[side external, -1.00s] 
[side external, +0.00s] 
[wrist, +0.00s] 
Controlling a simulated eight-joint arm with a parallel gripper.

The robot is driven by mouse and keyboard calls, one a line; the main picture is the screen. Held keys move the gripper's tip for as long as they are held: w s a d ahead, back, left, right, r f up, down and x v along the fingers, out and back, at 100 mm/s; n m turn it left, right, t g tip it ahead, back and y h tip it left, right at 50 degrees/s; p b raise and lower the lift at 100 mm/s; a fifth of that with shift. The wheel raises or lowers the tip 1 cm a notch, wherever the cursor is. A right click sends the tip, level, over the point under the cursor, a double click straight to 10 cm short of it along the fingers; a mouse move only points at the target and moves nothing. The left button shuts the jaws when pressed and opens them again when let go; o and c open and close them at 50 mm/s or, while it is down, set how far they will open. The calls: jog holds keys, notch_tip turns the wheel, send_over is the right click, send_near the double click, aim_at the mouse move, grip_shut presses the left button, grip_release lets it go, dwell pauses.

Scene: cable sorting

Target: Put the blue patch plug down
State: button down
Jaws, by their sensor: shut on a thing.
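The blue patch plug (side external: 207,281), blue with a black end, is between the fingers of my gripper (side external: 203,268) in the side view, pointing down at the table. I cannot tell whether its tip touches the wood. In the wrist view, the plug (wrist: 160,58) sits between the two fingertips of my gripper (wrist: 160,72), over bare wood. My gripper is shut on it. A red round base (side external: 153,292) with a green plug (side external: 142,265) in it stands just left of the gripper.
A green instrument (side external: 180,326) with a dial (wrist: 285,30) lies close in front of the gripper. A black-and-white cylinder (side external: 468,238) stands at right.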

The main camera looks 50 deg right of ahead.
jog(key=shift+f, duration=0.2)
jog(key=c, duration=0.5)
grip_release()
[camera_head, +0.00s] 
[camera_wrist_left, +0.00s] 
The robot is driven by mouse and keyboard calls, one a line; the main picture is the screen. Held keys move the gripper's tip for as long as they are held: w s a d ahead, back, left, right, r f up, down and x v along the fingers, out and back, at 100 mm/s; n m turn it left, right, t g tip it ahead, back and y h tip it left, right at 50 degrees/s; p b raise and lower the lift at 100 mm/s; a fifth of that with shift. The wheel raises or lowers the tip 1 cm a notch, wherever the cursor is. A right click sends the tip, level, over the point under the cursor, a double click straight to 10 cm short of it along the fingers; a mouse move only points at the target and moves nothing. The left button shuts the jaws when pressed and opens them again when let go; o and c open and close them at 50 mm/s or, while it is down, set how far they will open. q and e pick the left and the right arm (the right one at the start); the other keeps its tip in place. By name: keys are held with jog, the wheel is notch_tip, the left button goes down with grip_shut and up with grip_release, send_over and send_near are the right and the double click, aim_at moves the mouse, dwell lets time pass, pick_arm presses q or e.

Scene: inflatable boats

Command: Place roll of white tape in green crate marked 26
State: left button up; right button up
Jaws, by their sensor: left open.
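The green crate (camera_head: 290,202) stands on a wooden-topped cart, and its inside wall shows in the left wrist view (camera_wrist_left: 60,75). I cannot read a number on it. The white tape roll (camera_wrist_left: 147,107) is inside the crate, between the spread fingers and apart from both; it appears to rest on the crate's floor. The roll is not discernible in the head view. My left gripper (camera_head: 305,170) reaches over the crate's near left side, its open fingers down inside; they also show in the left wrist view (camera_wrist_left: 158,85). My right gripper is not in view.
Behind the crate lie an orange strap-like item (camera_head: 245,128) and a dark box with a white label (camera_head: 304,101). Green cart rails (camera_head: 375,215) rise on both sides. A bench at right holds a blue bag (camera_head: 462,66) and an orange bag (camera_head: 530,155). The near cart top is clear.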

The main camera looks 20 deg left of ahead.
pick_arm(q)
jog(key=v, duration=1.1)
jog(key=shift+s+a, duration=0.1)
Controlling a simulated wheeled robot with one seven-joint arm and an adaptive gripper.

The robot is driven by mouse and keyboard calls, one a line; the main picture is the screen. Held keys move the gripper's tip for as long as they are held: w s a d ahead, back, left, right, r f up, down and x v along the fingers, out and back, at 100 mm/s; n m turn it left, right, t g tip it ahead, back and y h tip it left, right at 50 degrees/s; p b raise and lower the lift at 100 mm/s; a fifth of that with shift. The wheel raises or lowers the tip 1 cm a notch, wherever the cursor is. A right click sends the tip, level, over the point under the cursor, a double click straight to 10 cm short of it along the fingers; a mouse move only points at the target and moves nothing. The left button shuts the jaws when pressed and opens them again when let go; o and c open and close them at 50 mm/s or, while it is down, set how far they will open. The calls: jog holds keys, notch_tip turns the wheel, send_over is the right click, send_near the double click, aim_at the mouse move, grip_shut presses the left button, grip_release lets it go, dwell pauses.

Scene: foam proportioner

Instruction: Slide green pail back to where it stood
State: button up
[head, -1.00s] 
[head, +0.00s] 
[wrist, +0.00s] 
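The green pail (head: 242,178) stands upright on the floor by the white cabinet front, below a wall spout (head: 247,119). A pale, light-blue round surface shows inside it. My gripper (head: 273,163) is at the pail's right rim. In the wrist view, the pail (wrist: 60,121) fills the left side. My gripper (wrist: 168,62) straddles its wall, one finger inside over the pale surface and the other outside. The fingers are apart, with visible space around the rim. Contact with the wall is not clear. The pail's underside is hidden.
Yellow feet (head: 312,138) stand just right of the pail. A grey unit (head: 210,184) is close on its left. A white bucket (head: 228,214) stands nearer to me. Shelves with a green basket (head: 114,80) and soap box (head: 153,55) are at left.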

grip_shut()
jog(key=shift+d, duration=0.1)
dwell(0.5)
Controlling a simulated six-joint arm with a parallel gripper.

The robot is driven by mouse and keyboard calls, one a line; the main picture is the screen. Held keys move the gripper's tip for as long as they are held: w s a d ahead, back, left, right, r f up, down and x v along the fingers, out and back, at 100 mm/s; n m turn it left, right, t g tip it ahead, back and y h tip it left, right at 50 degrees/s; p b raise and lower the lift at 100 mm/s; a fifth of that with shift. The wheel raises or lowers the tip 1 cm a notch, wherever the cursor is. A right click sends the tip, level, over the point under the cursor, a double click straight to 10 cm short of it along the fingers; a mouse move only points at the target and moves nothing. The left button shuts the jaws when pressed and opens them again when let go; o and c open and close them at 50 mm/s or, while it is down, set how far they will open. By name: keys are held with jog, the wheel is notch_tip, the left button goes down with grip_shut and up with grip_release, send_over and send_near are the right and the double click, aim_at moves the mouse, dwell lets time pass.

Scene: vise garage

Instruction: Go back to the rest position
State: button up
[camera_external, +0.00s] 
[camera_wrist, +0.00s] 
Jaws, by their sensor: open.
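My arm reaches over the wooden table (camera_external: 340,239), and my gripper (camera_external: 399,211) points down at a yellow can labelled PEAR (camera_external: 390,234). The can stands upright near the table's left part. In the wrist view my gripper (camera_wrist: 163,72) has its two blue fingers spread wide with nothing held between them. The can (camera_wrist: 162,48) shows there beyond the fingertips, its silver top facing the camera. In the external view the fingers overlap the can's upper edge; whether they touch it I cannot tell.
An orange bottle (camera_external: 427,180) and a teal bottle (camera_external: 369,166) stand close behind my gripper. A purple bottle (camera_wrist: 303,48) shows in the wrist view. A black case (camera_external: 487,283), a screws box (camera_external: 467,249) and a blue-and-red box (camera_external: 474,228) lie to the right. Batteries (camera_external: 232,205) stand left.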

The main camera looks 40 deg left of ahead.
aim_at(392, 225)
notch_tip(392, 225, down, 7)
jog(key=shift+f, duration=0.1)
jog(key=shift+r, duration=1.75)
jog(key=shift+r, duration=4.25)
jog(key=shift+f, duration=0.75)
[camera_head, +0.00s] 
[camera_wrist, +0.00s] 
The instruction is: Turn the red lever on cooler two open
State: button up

● **WHAT YOU HAVE TO DO**
Give the entries once more, exactly as they appear.

● **CORRECT RESULT**
[side external, -1.00s] 
[side external, +0.00s] 
[wrist, +0.00s] 
Controlling a simulated eight-joint arm with a parallel gripper.

The robot is driven by mouse and keyboard calls, one a line; the main picture is the screen. Held keys move the gripper's tip for as long as they are held: w s a d ahead, back, left, right, r f up, down and x v along the fingers, out and back, at 100 mm/s; n m turn it left, right, t g tip it ahead, back and y h tip it left, right at 50 degrees/s; p b raise and lower the lift at 100 mm/s; a fifth of that with shift. The wheel raises or lowers the tip 1 cm a notch, wherever the cursor is. A right click sends the tip, level, over the point under the cursor, a double click straight to 10 cm short of it along the fingers; a mouse move only points at the target and moves nothing. The left button shuts the jaws when pressed and opens them again when let go; o and c open and close them at 50 mm/s or, while it is down, set how far they will open. The calls: jog holds keys, notch_tip turns the wheel, send_over is the right click, send_near the double click, aim_at the mouse move, grip_shut presses the left button, grip_release lets it go, dwell pauses.

Scene: cable sorting

Target: Put the blue patch plug down
State: button down
Jaws, by their sensor: shut on a thing.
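The blue patch plug (side external: 207,281), blue with a black end, is between the fingers of my gripper (side external: 203,268) in the side view, pointing down at the table. I cannot tell whether its tip touches the wood. In the wrist view, the plug (wrist: 160,58) sits between the two fingertips of my gripper (wrist: 160,72), over bare wood. My gripper is shut on it. A red round base (side external: 153,292) with a green plug (side external: 142,265) in it stands just left of the gripper.
A green instrument (side external: 180,326) with a dial (wrist: 285,30) lies close in front of the gripper. A black-and-white cylinder (side external: 468,238) stands at right.

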The main camera looks 50 deg right of ahead.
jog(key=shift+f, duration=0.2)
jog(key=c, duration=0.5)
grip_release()
[camera_head, +0.00s] 
[camera_wrist_left, +0.00s] 
The robot is driven by mouse and keyboard calls, one a line; the main picture is the screen. Held keys move the gripper's tip for as long as they are held: w s a d ahead, back, left, right, r f up, down and x v along the fingers, out and back, at 100 mm/s; n m turn it left, right, t g tip it ahead, back and y h tip it left, right at 50 degrees/s; p b raise and lower the lift at 100 mm/s; a fifth of that with shift. The wheel raises or lowers the tip 1 cm a notch, wherever the cursor is. A right click sends the tip, level, over the point under the cursor, a double click straight to 10 cm short of it along the fingers; a mouse move only points at the target and moves nothing. The left button shuts the jaws when pressed and opens them again when let go; o and c open and close them at 50 mm/s or, while it is down, set how far they will open. q and e pick the left and the right arm (the right one at the start); the other keeps its tip in place. By name: keys are held with jog, the wheel is notch_tip, the left button goes down with grip_shut and up with grip_release, send_over and send_near are the right and the double click, aim_at moves the mouse, dwell lets time pass, pick_arm presses q or e.

Scene: inflatable boats

Command: Place roll of white tape in green crate marked 26
State: left button up; right button up
Jaws, by their sensor: left open.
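The green crate (camera_head: 290,202) stands on a wooden-topped cart, and its inside wall shows in the left wrist view (camera_wrist_left: 60,75). I cannot read a number on it. The white tape roll (camera_wrist_left: 147,107) is inside the crate, between the spread fingers and apart from both; it appears to rest on the crate's floor. The roll is not discernible in the head view. My left gripper (camera_head: 305,170) reaches over the crate's near left side, its open fingers down inside; they also show in the left wrist view (camera_wrist_left: 158,85). My right gripper is not in view.
Behind the crate lie an orange strap-like item (camera_head: 245,128) and a dark box with a white label (camera_head: 304,101). Green cart rails (camera_head: 375,215) rise on both sides. A bench at right holds a blue bag (camera_head: 462,66) and an orange bag (camera_head: 530,155). The near cart top is clear.

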The main camera looks 20 deg left of ahead.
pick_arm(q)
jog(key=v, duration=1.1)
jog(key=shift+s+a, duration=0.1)
Controlling a simulated wheeled robot with one seven-joint arm and an adaptive gripper.

The robot is driven by mouse and keyboard calls, one a line; the main picture is the screen. Held keys move the gripper's tip for as long as they are held: w s a d ahead, back, left, right, r f up, down and x v along the fingers, out and back, at 100 mm/s; n m turn it left, right, t g tip it ahead, back and y h tip it left, right at 50 degrees/s; p b raise and lower the lift at 100 mm/s; a fifth of that with shift. The wheel raises or lowers the tip 1 cm a notch, wherever the cursor is. A right click sends the tip, level, over the point under the cursor, a double click straight to 10 cm short of it along the fingers; a mouse move only points at the target and moves nothing. The left button shuts the jaws when pressed and opens them again when let go; o and c open and close them at 50 mm/s or, while it is down, set how far they will open. The calls: jog holds keys, notch_tip turns the wheel, send_over is the right click, send_near the double click, aim_at the mouse move, grip_shut presses the left button, grip_release lets it go, dwell pauses.

Scene: foam proportioner

Instruction: Slide green pail back to where it stood
State: button up
[head, -1.00s] 
[head, +0.00s] 
[wrist, +0.00s] 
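The green pail (head: 242,178) stands upright on the floor by the white cabinet front, below a wall spout (head: 247,119). A pale, light-blue round surface shows inside it. My gripper (head: 273,163) is at the pail's right rim. In the wrist view, the pail (wrist: 60,121) fills the left side. My gripper (wrist: 168,62) straddles its wall, one finger inside over the pale surface and the other outside. The fingers are apart, with visible space around the rim. Contact with the wall is not clear. The pail's underside is hidden.
Yellow feet (head: 312,138) stand just right of the pail. A grey unit (head: 210,184) is close on its left. A white bucket (head: 228,214) stands nearer to me. Shelves with a green basket (head: 114,80) and soap box (head: 153,55) are at left.

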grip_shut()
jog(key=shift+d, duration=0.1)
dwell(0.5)
Controlling a simulated six-joint arm with a parallel gripper.

The robot is driven by mouse and keyboard calls, one a line; the main picture is the screen. Held keys move the gripper's tip for as long as they are held: w s a d ahead, back, left, right, r f up, down and x v along the fingers, out and back, at 100 mm/s; n m turn it left, right, t g tip it ahead, back and y h tip it left, right at 50 degrees/s; p b raise and lower the lift at 100 mm/s; a fifth of that with shift. The wheel raises or lowers the tip 1 cm a notch, wherever the cursor is. A right click sends the tip, level, over the point under the cursor, a double click straight to 10 cm short of it along the fingers; a mouse move only points at the target and moves nothing. The left button shuts the jaws when pressed and opens them again when let go; o and c open and close them at 50 mm/s or, while it is down, set how far they will open. By name: keys are held with jog, the wheel is notch_tip, the left button goes down with grip_shut and up with grip_release, send_over and send_near are the right and the double click, aim_at moves the mouse, dwell lets time pass.

Scene: vise garage

Instruction: Go back to the rest position
State: button up
[camera_external, +0.00s] 
[camera_wrist, +0.00s] 
Jaws, by their sensor: open.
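My arm reaches over the wooden table (camera_external: 340,239), and my gripper (camera_external: 399,211) points down at a yellow can labelled PEAR (camera_external: 390,234). The can stands upright near the table's left part. In the wrist view my gripper (camera_wrist: 163,72) has its two blue fingers spread wide with nothing held between them. The can (camera_wrist: 162,48) shows there beyond the fingertips, its silver top facing the camera. In the external view the fingers overlap the can's upper edge; whether they touch it I cannot tell.
An orange bottle (camera_external: 427,180) and a teal bottle (camera_external: 369,166) stand close behind my gripper. A purple bottle (camera_wrist: 303,48) shows in the wrist view. A black case (camera_external: 487,283), a screws box (camera_external: 467,249) and a blue-and-red box (camera_external: 474,228) lie to the right. Batteries (camera_external: 232,205) stand left.

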The main camera looks 40 deg left of ahead.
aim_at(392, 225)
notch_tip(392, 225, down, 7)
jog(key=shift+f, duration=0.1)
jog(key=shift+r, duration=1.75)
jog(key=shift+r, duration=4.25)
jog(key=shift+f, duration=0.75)
[camera_head, +0.00s] 
[camera_wrist, +0.00s] 
The instruction is: Turn the red lever on cooler two open
State: button up

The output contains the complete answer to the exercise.